TRUMP: “I gave them authority to do what’s right so that we win. That’s the authority they have. I want to win and we’re going to win and we’re beating ISIS very badly. You look at what’s happened in the Middle East, we have done more in eight months than the previous administration has done in many years.”
“Now what happens is you decimate them and that’s what we’ve done, we’ve decimated ISIS in the Middle East. They go to Africa, they go to places. When they get there, we meet them there. That’s what goes on. It’s a tough business, it’s a tough war, but we are winning it and you know what? We’re going to continue winning it.”
“With that being said, my generals and my military, they have decision-making ability. As far as the incident that we’re talking about, I’ve been seeing it just like you’ve been seeing it. I’ve been getting reports. They have to meet the enemy and they meet them tough and that’s what happens.”
Marine One can be seen in the background as Trump prepares to leave for Joint Base Andrews in Maryland to board Air Force One to Dallas, Texas, where he will get a hurricane relief update after Hurricane Harvey hit the state in late August and speak at a Trump rally.
On October 4, U.S. troops were conducting a routine operation in Niger when they were ambushed and four soldiers were killed.

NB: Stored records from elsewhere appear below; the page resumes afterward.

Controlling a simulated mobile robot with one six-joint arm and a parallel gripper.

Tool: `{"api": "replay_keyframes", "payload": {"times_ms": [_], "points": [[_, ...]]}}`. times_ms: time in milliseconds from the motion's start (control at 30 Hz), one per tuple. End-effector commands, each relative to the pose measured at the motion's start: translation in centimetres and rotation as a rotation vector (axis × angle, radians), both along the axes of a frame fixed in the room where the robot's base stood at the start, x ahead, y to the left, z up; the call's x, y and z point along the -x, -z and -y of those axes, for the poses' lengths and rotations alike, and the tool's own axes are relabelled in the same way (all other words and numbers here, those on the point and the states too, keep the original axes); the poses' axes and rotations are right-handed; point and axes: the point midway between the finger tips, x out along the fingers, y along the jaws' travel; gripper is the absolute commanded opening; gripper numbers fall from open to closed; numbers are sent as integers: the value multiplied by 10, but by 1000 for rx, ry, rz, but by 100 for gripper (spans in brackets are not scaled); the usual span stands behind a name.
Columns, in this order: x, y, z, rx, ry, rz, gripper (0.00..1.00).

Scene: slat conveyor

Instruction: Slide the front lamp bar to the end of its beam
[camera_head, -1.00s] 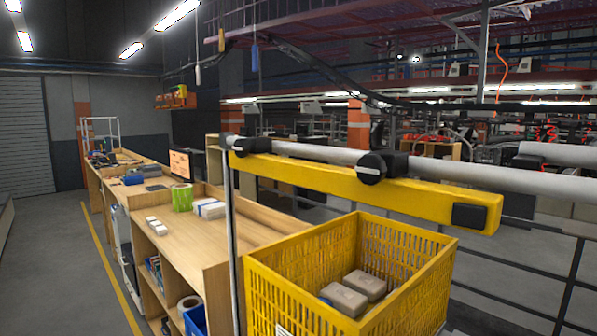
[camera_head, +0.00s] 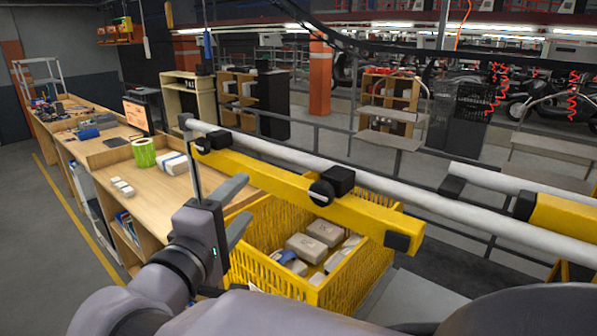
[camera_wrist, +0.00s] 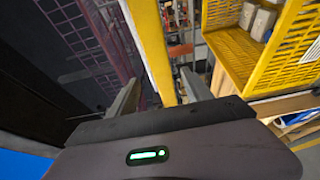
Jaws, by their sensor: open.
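A yellow lamp bar (camera_head: 275,181) hangs along a white round beam (camera_head: 400,194) in the head view. Black clamps join it to the beam, one near its left end and one mid-length with a round knob (camera_head: 321,191). A black block (camera_head: 397,242) sits on its right end. The bar's left end is close to the beam's left end. My gripper (camera_head: 242,207) is open, below and in front of the bar's left half. In the wrist view the yellow bar (camera_wrist: 155,55) runs between the directions of my two fingers (camera_wrist: 160,88); contact cannot be told.
A yellow crate (camera_head: 255,268) holding several boxes stands beneath the bar. A wooden workbench (camera_head: 150,186) runs along the left. At right is a second yellow bar (camera_head: 565,216) beside another beam (camera_head: 500,180). A thin post stands at the beam's left end.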

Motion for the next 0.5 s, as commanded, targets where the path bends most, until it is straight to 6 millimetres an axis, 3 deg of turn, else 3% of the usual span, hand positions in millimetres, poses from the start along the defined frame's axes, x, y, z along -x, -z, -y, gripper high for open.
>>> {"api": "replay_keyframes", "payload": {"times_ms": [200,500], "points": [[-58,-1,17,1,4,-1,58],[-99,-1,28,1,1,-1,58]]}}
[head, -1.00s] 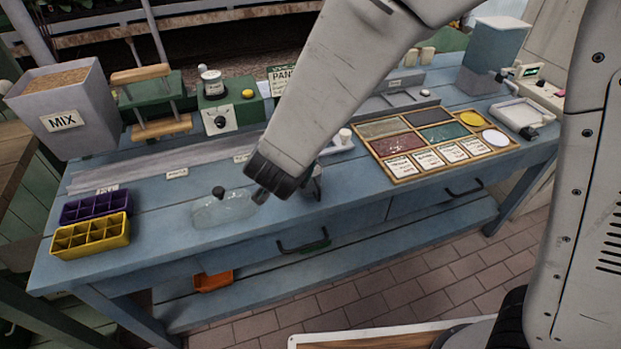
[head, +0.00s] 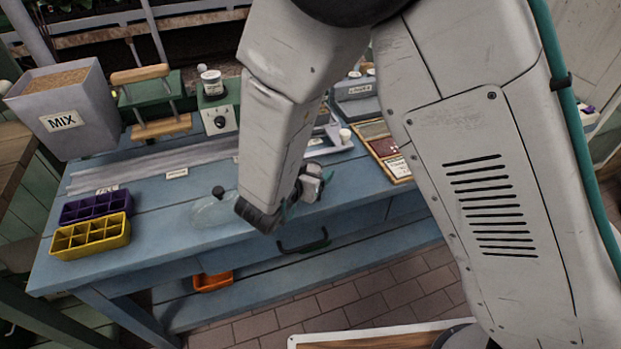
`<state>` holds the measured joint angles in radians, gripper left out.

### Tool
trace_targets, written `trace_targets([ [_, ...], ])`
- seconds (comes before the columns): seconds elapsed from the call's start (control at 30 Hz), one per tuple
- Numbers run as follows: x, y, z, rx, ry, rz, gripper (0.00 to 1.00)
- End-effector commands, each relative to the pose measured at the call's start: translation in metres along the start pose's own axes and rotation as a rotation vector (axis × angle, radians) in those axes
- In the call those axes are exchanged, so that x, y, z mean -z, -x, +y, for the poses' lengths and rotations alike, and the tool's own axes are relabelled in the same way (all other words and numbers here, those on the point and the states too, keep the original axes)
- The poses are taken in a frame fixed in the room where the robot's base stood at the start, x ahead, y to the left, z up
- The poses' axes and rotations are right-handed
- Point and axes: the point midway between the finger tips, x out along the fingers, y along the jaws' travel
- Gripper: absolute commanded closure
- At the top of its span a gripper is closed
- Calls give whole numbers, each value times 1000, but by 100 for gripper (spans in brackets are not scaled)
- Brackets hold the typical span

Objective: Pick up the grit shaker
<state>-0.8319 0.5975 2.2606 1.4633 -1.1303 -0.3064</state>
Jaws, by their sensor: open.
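No object here carries a label I can read as grit shaker. My gripper (head: 308,194) is open over the front edge of the blue bench, partly hidden by my wrist. It looks empty and is well to the right of and in front of the jar. My arm hides much of the bench's right half.
Purple (head: 97,205) and yellow (head: 92,237) cell trays sit at the bench's left end. A grey MIX bin (head: 62,112) stands behind them. A sectioned wooden tray (head: 392,167) is partly covered.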

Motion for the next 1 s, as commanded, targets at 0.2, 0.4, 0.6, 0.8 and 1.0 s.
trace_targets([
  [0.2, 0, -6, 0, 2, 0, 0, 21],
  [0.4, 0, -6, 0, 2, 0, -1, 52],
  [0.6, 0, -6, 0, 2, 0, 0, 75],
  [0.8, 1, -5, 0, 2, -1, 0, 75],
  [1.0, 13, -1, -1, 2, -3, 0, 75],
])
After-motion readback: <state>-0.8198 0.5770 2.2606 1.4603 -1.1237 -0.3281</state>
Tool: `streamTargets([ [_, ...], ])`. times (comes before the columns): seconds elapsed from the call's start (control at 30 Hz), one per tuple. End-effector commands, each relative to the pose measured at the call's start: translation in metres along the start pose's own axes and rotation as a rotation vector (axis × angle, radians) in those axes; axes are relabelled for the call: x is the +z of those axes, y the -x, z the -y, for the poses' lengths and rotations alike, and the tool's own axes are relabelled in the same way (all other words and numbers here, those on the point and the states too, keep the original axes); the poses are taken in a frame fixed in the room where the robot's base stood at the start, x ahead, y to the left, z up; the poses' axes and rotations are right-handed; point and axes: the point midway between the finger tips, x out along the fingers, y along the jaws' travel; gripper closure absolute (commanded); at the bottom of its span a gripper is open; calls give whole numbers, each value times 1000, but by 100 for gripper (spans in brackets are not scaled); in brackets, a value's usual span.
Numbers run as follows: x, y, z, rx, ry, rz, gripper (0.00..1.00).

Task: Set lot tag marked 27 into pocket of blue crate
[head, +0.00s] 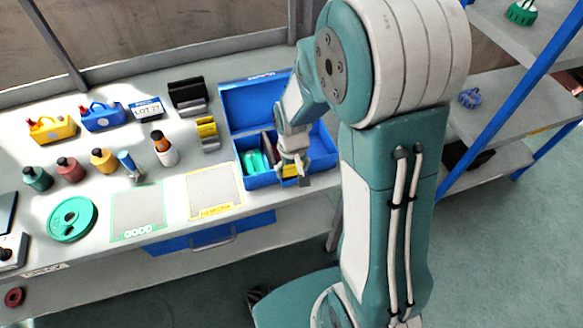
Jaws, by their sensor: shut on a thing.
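The blue crate (256,181) stands open at the right end of the bench, its lid raised at the back. Green and dark red pieces sit in its left part. My gripper (292,163) is low over the right front part of the crate, shut on a small yellow thing (290,170). I cannot read any mark on this thing, nor tell whether it touches the crate; the fingers partly hide it. A blue-and-white block reading LOT 27 (147,109) stands on the bench at the back, away from my gripper. The crate's pocket is not clearly visible.
Several coloured bottles and a green reel (72,219) are farther left. Two marked mats, green (138,212) and yellow (214,190), lie empty. Shelves stand right.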

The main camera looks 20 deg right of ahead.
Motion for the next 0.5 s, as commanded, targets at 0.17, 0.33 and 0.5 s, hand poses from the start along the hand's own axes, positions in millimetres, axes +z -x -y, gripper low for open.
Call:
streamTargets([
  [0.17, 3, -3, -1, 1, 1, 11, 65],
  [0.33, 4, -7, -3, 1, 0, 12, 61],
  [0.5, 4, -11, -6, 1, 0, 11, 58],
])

Army Sgt. La David Johnson, 25, of Miami Gardens, Florida, Staff Sgt. Bryan C. Black, 35, of Puyallup, Washington, Staff Sgt. Jeremiah W. Johnson, 39, of Springboro, Ohio, and Staff Sgt. Dustin M. Wright, 29, of Lyons, Georgia, were killed.
During a press briefing at the Pentagon on Monday, Gen. Joseph Dunford, chairman of the Joint Chiefs of Staff, updated reporters on the investigation into what happened and asked for “a bit of patience to make sure that what we provide to you when we provide it is factual.”
“And the other thing I think that’s also important is when this information is finally available, the first thing we’re going to do is go visit the families in their homes should they welcome us,” Dunford said. “And we will have a team go in of experts — and I’ve done this personally myself several times — a team of experts go in to the family and share with them all the facts that are available as a result of the investigation, and give them an opportunity to ask questions.”
“And as soon as we’re done with that we’ll come back in here and we’ll share exactly that same information that we share with the families. And so, when I tell you today we don’t know it will be a fair answer — we don’t know,” he said.
“And I’ll tell you everything we do know definitively. And I’ll tell you what the key elements are of the investigation that we hope to find out in the coming weeks,” Dunford said. “But again, with regard to being transparent I think we do owe the families and the American people transparency in incidents like this and we intend to deliver just that.”